Bentley’s original Team Car will then be reassembled, with the heritage team taking the opportunity to complete a detailed inspection with a sympathetic and conservative mechanical restoration where required to return the car to its original 1929 specification. The 90-year old car is still used regularly on the road, including completion of the 2019 Mille Miglia, hill runs at the Goodwood Festival of Speed and a recent tour up the California coastline including a parade at Laguna Seca and culminating in the 2019 Pebble Beach Concours d’Elegance, where the car appeared with two of the other three Team Blowers.
As continuations of the original Team Blower, each of the new Continuation Series cars will feature four-cylinder, 16-valve engines with an aluminium crankcase with cast iron cylinder liners and non-detachable cast-iron cylinder head. The supercharger will be an exact replica of the Amherst Villiers Mk IV roots-type supercharger, helping the 4398 cc engine to develop 240 bhp @ 4,200 rpm. The car’s structure will be a pressed steel frame, with half-elliptic leaf spring suspension with copies of Bentley & Draper dampers. Recreations of Bentley-Perrot 40 cm (17.75”) mechanical drum brakes and worm and sector steering complete the chassis.
Bentley Mulliner – Bentley’s Bespoking and Coachbuilding Division
The Mulliner name has been intertwined with coachbuilding since 1760, when Francis Mulliner was commissioned to build carriages for the Royal Mail. In 1870, his grandson Robert formed Mulliner London Limited, and business blossomed with the advance of mechanically powered coaches. By the early 1900s they had opened a showroom in London’s prestigious Mayfair.
The 1923 Olympia Show in London saw the first collaboration between Robert’s son H.J. Mulliner and Bentley – a bespoke 3½-litre.
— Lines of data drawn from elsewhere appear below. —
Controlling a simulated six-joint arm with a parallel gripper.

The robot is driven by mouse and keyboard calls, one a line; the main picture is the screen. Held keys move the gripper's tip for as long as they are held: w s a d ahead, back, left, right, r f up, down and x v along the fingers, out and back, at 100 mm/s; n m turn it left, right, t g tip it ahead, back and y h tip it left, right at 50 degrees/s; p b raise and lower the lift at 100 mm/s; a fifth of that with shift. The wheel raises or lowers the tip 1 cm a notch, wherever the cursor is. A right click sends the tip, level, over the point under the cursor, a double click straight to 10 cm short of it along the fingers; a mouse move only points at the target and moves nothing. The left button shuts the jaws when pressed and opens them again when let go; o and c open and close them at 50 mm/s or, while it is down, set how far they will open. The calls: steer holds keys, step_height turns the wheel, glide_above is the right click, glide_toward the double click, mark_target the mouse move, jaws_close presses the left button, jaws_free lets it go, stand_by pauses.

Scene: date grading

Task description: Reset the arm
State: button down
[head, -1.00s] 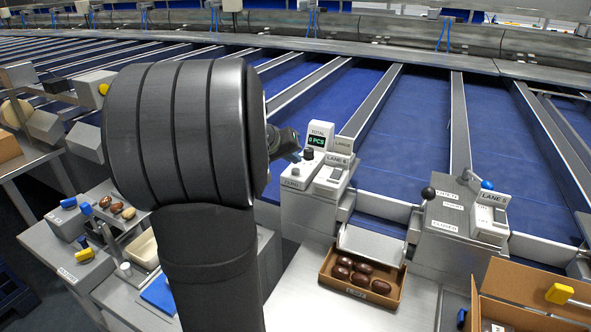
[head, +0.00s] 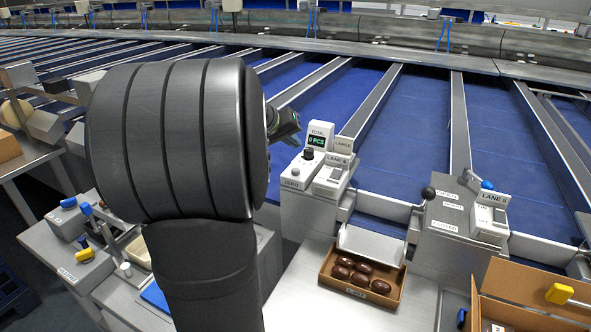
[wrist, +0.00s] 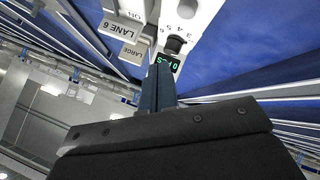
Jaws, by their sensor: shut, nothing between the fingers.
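My gripper (head: 287,128) shows at the right edge of my large dark arm link in the head view. It is in the air, just left of the counter box (head: 318,136) with the green "0 PCS" display. In the wrist view my gripper's fingers (wrist: 158,88) are together with nothing between them, and their tips appear close to the display (wrist: 168,62) in the picture. I cannot tell the exact gap. The black knob (head: 308,154) stands on the lane 6 console, and it also shows in the wrist view (wrist: 175,44). My arm hides much of the left side.
A cardboard tray (head: 329,278) with several dark dates sits on the front bench. The lane 5 console (head: 452,212) with a black-knobbed lever stands right of it. An open cardboard box (head: 530,287) is at lower right. Blue lanes (head: 409,130) lie behind.

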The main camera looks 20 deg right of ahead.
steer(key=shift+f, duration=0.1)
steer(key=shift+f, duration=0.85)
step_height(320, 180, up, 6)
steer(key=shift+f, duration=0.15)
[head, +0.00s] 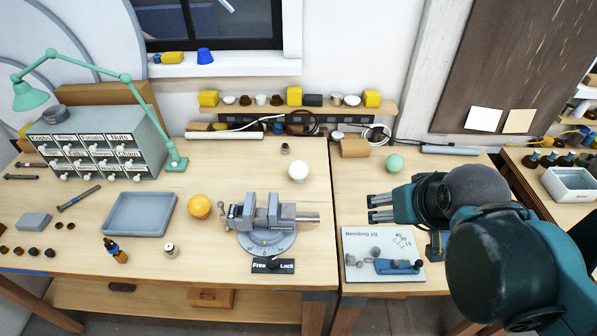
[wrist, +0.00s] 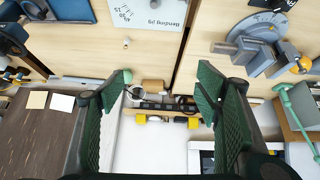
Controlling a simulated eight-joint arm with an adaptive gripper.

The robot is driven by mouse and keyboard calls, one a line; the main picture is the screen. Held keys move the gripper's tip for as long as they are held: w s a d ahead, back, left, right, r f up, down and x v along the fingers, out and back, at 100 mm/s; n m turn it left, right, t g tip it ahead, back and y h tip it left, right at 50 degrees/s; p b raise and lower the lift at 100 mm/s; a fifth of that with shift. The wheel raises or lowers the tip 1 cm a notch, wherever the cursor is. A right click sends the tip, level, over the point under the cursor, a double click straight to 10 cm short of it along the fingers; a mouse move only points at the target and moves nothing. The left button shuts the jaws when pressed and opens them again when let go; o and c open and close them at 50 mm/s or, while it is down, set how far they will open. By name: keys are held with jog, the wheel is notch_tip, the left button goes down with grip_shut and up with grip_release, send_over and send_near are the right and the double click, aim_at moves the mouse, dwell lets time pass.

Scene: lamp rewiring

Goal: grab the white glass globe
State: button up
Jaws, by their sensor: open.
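The white glass globe (head: 299,171) rests on the left bench behind the vise (head: 266,222), a little to its right. My gripper (head: 369,208) is open and empty over the right bench, pointing left, to the right of the globe and apart from it. In the wrist view the two green fingers of my gripper (wrist: 165,85) are spread wide with nothing between them. I cannot make out the white globe there; the right finger may hide it. The vise (wrist: 262,52) shows beyond that finger.
An orange globe (head: 199,206) sits left of the vise and a pale green globe (head: 394,163) on the right bench. The bending jig board (head: 383,265) lies near my gripper. A small dark jar (head: 285,148) stands behind the white globe. A shelf (head: 330,107) runs along the wall.

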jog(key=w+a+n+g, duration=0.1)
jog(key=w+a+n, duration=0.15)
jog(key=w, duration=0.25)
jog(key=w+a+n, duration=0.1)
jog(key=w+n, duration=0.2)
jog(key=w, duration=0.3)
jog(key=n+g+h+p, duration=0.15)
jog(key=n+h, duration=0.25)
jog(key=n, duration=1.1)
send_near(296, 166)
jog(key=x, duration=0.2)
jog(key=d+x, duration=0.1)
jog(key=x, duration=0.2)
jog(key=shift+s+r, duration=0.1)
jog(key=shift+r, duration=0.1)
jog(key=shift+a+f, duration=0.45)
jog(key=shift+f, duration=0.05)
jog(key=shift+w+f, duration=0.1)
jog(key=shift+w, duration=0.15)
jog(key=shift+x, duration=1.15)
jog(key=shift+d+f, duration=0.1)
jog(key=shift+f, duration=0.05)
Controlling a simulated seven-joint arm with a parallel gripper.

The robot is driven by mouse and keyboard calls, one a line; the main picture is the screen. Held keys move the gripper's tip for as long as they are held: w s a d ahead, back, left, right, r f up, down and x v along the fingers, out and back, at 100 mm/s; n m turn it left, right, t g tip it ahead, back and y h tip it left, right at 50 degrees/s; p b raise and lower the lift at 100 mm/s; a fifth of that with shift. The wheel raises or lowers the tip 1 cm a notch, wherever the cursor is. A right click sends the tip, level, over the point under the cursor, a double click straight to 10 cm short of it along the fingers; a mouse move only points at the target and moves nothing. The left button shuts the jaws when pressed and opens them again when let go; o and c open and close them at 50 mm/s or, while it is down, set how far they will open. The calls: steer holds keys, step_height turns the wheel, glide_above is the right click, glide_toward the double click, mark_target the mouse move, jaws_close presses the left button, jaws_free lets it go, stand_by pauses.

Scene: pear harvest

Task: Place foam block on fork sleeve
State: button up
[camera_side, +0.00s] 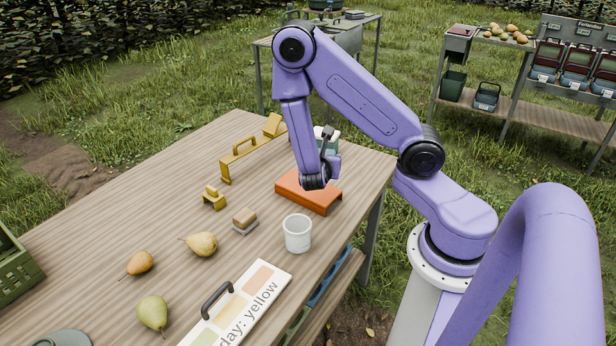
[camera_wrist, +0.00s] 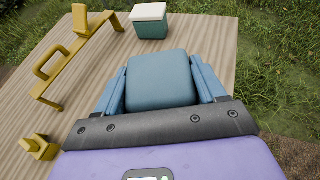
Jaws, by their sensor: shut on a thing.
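My gripper (camera_wrist: 162,82) is shut on a rounded blue-grey block (camera_wrist: 160,78), which I take to be the foam block. The blue fingers press on its left and right sides in the wrist view. In the side view my gripper is largely hidden behind my wrist, over the orange tray-like piece (camera_side: 312,197). I cannot tell whether the block touches that piece. No part is clearly recognisable as the fork sleeve. A small yellow fixture (camera_side: 213,199) and a long yellow handled bar (camera_side: 250,152) stand to the left; the bar also shows in the wrist view (camera_wrist: 75,60).
A teal box with a white lid (camera_wrist: 149,22) stands beyond the block. A white cup (camera_side: 298,233), a tan block on a grey pad (camera_side: 245,219), several pears (camera_side: 202,244) and a lettered board (camera_side: 244,306) are nearer the front. Bare wood (camera_side: 130,200) lies at left.

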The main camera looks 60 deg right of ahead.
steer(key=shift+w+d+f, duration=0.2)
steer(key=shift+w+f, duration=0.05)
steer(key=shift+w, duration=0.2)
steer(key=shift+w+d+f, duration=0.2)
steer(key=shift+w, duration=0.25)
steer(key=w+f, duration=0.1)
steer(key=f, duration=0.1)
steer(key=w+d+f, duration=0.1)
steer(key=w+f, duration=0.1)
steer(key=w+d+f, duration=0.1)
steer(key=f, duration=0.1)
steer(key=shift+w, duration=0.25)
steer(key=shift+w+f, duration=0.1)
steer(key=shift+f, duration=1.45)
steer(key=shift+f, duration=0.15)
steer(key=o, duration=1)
Mulliner went on to create many more Bentley bodies in the decades that followed, and the link between the two companies was formalised in 1959, with Mulliner becoming an official part of Bentley.
Today, the Bentley Mulliner workshop is based at the Bentley factory in Crewe, and runs a three-portfolio offering:
- Bentley Mulliner Classic, running the Blower Continuation Series project and the 1939 Corniche restoration before
- Bentley Mulliner Collections, delivering a personalisation and bespoking service to Bentley’s mainstream production models
- Bentley Mulliner Coachbuilt, creating unique and limited-run series of bespoke coachwork to customer specification, including the recently announced Bentley Mulliner Bacalar.